TypeError                                 Traceback (most recent call last)

<ipython-input-14-d575e588a022> in <module>()
     77 print("Filter and bias: ", list(module.parameters()))
     78 input = torch.randn(10, 10, requires_grad=True)
---> 79 output = module(input)
     80 print("Output from the convolution: ", output)
     81 output.backward(torch.randn(8, 8))

/usr/local/lib/python3.7/dist-packages/torch/nn/modules/module.py in _call_impl(self, *input, **kwargs)
   1100         if not (self._backward_hooks or self._forward_hooks or self._forward_pre_hooks or _global_backward_hooks
   1101                 or _global_forward_hooks or _global_forward_pre_hooks):
-> 1102             return forward_call(*input, **kwargs)
   1103         # Do not call functions when jit is used
   1104         full_backward_hooks, non_full_backward_hooks = [], []

<ipython-input-14-d575e588a022> in forward(self, input)
     72   def forward(self, input):
     73     #return ScipyConv2dFunction.apply(input, self.filter, self.bias, self.params0, self.params1)
---> 74     return ScipyConv2dFunction.apply(input, self.filter, self.bias, Variable(self.params0), Variable(self.params1))
     75 
     76 module = ScipyConv2d(3, 3)

TypeError: Variable data has to be a tensor, but got ParameterList

At this point I’m not sure what to do, since the ParameterList should be properly registered.

Any ideas on how to solve this error and successfully update the Parameters in ParameterList (and ideally not using Variable since it’s deprecated)? Also why does the error mention Variable even though it’s deprecated?

For context I have multiple (>4) ParameterList’s in my code each of which contain 100+ different parameters, so to write out and pass each Parameter doesn’t make sense (and hence why in the code above I define 2 ParameterList’s to better replicate how my code actually looks).

ptrblck · March 24, 2022, 2:32am

The error is a bit misleading as it doesn’t expect the deprecated Variable class exposed in Python but the internal one.
It’s raised gradients are expected for each tensors input argument in the forward. Currently you are trying to return a tensor gradient for an nn.ParameterList, which won’t work.

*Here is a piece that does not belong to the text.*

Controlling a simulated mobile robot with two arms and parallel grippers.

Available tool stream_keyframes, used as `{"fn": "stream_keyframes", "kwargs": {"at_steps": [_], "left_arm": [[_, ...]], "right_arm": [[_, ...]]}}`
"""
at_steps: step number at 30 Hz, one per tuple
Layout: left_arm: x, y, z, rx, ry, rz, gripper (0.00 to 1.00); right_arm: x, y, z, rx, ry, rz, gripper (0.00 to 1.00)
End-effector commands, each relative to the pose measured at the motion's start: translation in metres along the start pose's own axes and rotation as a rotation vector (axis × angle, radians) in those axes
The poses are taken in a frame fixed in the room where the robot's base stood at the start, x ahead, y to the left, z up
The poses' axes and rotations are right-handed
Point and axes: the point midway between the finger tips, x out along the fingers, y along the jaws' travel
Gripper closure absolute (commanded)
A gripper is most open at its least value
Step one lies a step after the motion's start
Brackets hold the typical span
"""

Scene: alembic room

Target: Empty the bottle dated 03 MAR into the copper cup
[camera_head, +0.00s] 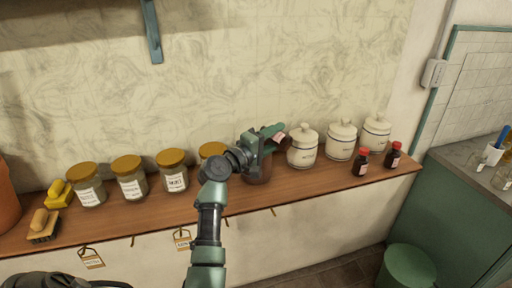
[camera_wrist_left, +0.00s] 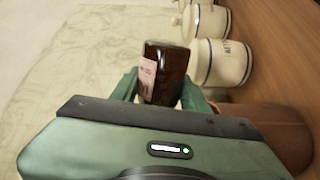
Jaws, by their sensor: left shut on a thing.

dmack · March 24, 2022, 2:43am

@ptrblck :

The error is a bit misleading as it doesn’t expect the deprecated Variable class exposed in Python but the internal one.

OK- got it.

It’s raised gradients are expected for each tensors input argument in the forward. Currently you are trying to return a tensor gradient for an nn.ParameterList, which won’t work.

OK, so ParameterList doesn’t act like a tensor (I was hoping it would act like a tensor of tensors). Any suggestions on what the correct implementation is? I’m wondering if what we’re seeing is expected behavior or if it’s just functionality that hasn’t been created yet…

ptrblck · March 24, 2022, 7:05am

I think both, it’s an expected error as the method is expecting gradients for tensor inputs and None for other objects and most likely more valid types weren’t requested yet, but @albanD can correct me.

I’m also not familiar with your use case and don’t know why gradients should be returned for parameter inputs as I would expect to see gradients for input activations.

dmack · March 25, 2022, 12:23am

most likely more valid types weren’t requested yet

Good to know. @albanD - can you comment that torch.autograd.Function doesn’t support ParameterList yet? Or is there something wrong in posted code?

don’t know why gradients should be returned for parameter inputs as I would expect to see gradients for input activations

Do you mean that you don’t see the gradient for correlate2d? Looking at the code it’s my understanding that the gradient for that function is reflected in backward and given by the gradient of the inputs as generated by convolve2d.

albanD · March 30, 2022, 2:53pm

As mentioned on a github issue. It is expected. autograd.Function never open up data structures.

dmack · April 6, 2022, 9:22pm

@albanD - finally found the github issue on this. Thanks for the heads up about it and for explaining it in the issue.

albanD · April 8, 2022, 7:28pm

Hey!
Sorry about that, since the issue was opened at the same time as this post, I though the two were by the same author. My bad! Hope you didn’t loose too much time finding it.